Output exactly, and only, the lines from the line containing "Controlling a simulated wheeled" through the line containing "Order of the", both included.
<<<<
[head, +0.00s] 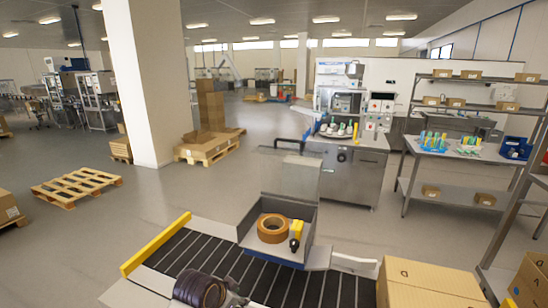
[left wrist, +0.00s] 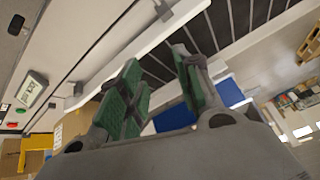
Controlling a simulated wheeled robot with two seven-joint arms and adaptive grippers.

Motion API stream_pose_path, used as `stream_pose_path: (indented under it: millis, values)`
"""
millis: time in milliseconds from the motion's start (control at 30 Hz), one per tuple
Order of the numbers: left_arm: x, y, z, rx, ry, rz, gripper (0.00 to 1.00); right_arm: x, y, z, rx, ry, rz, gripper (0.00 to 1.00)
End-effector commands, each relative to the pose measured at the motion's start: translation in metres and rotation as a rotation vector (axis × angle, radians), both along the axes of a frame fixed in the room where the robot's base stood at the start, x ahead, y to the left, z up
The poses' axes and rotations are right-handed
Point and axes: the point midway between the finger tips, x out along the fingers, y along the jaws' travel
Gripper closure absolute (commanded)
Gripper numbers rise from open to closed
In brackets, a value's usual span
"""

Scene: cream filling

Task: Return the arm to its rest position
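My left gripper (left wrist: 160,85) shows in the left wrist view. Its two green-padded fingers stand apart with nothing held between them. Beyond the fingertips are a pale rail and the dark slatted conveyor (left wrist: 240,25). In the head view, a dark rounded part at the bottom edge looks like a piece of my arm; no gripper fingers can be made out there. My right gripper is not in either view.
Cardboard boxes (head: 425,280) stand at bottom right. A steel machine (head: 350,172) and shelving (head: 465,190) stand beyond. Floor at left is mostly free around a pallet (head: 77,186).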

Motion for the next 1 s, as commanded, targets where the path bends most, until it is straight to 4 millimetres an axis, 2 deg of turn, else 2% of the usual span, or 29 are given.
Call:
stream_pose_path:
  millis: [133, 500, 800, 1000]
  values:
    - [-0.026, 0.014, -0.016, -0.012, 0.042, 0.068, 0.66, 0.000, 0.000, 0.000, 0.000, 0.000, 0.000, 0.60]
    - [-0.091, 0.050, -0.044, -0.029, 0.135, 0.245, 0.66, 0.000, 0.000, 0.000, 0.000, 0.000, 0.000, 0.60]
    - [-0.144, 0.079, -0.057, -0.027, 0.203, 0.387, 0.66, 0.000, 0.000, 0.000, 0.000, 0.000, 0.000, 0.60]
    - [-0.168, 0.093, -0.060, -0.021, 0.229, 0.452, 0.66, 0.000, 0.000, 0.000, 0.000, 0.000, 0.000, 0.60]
>>>>
<<<<
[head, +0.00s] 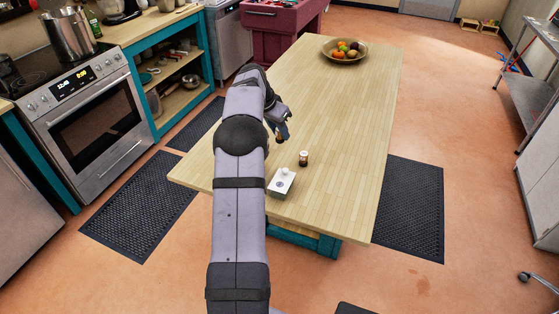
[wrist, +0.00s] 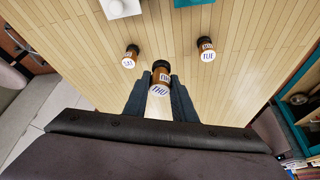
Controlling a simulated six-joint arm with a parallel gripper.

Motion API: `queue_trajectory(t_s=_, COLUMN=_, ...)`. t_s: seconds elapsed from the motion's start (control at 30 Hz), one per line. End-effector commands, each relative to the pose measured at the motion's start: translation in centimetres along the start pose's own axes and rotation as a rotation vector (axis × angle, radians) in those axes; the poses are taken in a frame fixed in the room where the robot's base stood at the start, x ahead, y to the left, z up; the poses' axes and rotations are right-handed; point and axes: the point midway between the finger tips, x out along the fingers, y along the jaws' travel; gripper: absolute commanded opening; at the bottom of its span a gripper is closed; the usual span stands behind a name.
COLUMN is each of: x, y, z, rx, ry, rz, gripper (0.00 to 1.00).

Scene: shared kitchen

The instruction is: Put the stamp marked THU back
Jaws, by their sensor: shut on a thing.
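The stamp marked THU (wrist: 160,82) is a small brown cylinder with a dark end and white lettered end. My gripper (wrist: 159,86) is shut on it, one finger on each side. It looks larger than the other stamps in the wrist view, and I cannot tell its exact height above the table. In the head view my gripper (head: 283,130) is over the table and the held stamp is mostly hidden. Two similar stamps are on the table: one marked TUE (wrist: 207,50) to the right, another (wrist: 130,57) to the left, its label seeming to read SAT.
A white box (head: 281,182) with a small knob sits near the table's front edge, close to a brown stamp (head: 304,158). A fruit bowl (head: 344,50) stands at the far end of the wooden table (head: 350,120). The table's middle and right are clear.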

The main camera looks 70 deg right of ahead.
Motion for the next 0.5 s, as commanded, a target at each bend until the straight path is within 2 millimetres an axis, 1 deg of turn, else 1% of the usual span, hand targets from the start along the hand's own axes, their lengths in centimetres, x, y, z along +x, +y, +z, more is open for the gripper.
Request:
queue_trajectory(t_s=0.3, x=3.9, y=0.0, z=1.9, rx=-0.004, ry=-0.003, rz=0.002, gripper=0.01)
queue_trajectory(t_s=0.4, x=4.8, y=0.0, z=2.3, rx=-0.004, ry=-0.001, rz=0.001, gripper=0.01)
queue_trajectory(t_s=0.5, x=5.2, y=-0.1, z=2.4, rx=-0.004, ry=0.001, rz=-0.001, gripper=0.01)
>>>>
Exercise response:
Controlling a simulated wheeled robot with two seven-joint arms and adaptive grippers.

Motion API stream_pose_path, used as `stream_pose_path: (indented under it: millis, values)`
"""
millis: time in milliseconds from the motion's start (control at 30 Hz), one per tuple
Order of the numbers: left_arm: x, y, z, rx, ry, rz, gripper (0.00 to 1.00); right_arm: x, y, z, rx, ry, rz, gripper (0.00 to 1.00)

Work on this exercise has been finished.